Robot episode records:
---

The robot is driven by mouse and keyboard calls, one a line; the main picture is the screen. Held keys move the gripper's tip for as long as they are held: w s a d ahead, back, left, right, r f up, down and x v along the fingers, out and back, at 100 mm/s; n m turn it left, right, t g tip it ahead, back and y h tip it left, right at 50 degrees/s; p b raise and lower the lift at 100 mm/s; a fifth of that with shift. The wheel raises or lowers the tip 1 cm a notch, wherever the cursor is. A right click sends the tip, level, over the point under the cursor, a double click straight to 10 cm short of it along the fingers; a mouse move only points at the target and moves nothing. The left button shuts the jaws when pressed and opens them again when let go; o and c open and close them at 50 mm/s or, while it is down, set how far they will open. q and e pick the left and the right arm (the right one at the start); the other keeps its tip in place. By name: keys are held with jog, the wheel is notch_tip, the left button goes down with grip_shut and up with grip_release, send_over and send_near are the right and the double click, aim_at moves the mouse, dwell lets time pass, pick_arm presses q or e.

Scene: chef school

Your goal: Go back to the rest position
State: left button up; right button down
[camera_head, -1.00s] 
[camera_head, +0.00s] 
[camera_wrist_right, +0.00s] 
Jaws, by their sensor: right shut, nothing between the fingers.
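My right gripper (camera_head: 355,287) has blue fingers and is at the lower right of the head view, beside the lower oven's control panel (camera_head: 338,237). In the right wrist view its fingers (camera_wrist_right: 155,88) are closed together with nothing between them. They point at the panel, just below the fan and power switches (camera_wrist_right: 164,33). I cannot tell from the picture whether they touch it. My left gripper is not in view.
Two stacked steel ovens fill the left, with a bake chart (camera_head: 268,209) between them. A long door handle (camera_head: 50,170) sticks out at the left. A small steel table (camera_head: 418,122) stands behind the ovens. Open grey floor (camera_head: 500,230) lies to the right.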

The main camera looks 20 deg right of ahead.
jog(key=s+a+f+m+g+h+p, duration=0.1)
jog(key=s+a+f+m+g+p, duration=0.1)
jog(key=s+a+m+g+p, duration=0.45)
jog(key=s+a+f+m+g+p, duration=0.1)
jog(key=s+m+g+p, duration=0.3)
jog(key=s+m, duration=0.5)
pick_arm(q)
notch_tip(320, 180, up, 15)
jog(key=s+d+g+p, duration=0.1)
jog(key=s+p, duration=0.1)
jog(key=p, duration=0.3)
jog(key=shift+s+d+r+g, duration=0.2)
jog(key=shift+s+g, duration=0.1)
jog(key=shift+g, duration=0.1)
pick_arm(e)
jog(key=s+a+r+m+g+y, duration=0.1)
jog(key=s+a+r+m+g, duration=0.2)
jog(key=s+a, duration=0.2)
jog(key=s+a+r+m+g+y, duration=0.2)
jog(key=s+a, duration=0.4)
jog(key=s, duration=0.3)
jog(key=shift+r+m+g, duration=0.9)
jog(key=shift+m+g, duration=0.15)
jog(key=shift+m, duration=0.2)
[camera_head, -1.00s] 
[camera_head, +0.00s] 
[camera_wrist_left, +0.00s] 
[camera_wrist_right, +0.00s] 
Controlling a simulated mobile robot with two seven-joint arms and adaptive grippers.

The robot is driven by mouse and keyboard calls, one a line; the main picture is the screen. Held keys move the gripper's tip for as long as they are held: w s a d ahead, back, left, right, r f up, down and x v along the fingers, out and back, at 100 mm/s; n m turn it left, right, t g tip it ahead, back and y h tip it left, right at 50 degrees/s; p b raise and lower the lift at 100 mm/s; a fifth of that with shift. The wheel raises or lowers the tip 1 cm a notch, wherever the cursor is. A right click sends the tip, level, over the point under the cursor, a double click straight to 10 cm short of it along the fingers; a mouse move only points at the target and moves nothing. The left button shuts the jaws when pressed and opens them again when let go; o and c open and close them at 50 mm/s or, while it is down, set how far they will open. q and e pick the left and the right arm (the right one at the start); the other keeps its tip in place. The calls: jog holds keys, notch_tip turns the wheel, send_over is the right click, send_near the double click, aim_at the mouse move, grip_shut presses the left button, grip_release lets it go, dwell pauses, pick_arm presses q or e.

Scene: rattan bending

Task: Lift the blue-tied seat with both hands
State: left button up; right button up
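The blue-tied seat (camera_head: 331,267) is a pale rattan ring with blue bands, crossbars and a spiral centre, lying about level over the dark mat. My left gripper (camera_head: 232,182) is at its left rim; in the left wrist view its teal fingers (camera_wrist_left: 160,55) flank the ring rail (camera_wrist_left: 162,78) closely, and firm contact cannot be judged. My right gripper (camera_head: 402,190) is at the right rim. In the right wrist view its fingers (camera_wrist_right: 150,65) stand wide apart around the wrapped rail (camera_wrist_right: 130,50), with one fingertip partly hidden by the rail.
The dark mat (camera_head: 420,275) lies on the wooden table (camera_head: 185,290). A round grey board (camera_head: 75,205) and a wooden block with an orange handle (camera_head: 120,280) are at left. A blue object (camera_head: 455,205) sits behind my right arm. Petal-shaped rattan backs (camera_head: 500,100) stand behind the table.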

---

Written instruction
Collect each line containing the string "Scene".

Response below
Scene: chef school
Scene: rattan bending

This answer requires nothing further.